» GIVEN INSTRUCTION
Copy out each line of the data holding "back".

Records from a collection:
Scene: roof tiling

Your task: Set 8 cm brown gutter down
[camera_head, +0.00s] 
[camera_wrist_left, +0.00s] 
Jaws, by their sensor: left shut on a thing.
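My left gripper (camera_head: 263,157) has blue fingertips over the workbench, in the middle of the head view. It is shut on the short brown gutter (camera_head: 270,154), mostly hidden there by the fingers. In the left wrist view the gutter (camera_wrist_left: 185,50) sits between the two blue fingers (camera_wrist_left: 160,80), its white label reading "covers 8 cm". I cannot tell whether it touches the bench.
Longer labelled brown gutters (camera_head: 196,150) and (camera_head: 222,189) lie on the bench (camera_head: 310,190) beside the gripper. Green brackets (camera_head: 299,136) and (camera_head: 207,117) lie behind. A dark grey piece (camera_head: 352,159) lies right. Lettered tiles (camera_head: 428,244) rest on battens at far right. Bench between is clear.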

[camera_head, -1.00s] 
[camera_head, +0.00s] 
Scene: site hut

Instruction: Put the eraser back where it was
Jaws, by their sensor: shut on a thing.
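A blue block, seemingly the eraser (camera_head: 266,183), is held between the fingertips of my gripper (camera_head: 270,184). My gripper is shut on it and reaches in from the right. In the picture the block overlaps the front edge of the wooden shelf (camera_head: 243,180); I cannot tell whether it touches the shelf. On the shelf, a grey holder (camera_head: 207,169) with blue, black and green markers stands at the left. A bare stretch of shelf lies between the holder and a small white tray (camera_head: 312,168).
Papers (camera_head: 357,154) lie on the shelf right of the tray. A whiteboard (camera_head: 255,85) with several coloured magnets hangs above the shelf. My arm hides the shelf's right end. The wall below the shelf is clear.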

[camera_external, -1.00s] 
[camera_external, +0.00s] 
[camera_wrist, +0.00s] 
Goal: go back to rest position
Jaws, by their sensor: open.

» TASK RESPONSE
Instruction: Put the eraser back where it was
Goal: go back to rest position

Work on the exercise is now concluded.